The online gallery only takes work from artists that want to make art for a living — Prevatt likes to keep the site "small and boutique." The challenge was to create a website that would recreate the unique feeling of walking into a physical gallery. Yet, on the site, visitors can look closely at the work and share it via social media.
“We wanted to take, as much as we could, the experience of visiting a gallery and put it on the site. So as we think about the brick and mortar [gallery], we usually think of white walls, a space that is really lit and clean to showcase the work, so we were trying to copy that online by making the site clean and very straightforward,” said Prevatt.

The artists featured work in a variety of styles, such as Argentinian artist Diego Cirulli's striking, almost photo-realistic "Cama 1 (Bed 1)" (pictured above).
P-Squared doesn’t sell the original pieces featured on its site, instead it offers prints at different sizes and prices which ship in the U.S. and internationally. A "museum quality" print of P-Squared artist Leslie Jiménez's piece “I Ain’t No Goldfish” costs between $60 to $275 depending on the size of the print. The Dominican artist, currently living in New York, graduated from Parsons School of Design. The site allows viewers to specifically visit her page — a virtual solo show, in a way, without a closing date.
Jiménez sees the online gallery as shaping a new relationship between the artist and her work.
“I like the idea that I have my original pieces in my studio," said Jiménez. “And I’m pretty sure other artists would like to keep their work — and others maybe not — but ... their work is reaching a market while the object is in their studio so, at the same time, they have control over those reproductions.”
Argentinian artist Graciela Genovés (whose work "Rojos" is pictured at the top of this post) is represented by a gallery in Buenos Aires that contacted P-Squared in order to help the artist get more exposure in the U.S.
P-Squared gallery requires artists to follow the standard gallery process — but it bridges considerable distances. Jiménez sent in her portfolio and then received an invitation to join the site from Prevatt, who is based in Florida. The web, which made that exchange easier and faster, has now allowed Jiménez (whose self portrait is pictured below) to show her work in a space she can share with anyone around the world.

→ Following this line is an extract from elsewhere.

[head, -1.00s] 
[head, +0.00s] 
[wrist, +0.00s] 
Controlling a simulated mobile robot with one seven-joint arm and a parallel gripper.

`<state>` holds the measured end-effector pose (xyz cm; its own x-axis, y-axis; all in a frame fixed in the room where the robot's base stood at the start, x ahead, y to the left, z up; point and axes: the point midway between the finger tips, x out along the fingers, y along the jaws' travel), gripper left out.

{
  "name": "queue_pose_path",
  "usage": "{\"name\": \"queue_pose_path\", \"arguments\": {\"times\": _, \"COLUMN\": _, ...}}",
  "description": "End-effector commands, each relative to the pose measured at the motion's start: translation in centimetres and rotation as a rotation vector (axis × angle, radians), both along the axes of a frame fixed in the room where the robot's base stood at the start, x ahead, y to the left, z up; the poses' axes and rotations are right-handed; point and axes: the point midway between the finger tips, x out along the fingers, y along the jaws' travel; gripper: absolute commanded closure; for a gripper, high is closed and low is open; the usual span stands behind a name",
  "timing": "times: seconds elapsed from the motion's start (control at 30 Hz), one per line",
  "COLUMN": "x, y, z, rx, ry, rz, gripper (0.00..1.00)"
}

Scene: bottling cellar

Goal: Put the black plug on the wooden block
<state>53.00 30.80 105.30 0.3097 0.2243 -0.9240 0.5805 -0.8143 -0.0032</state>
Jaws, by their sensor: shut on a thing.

In Prevatt's view, the site supports artists “who have very little opportunity in the physical gallery art world” to thrive. With many artists submitting to the same, well-known group of brick-and-mortar galleries in their respective cities, competition is fierce. With little widespread fame, up-and-coming artists struggle to gain a gallery's approval. That problem gets harder for Latino artists who find very few shows dedicated to Latino art and even fewer spaces. Online galleries could change that.
“Of course, every artist thinks about their work being showcased in a physical gallery ... but, at the same time, you see so many good artworks featured online and ... it’s so easy for everybody around the world to see what’s going on that I think it’s a resource — especially for up-and-coming artists,” Jiménez said.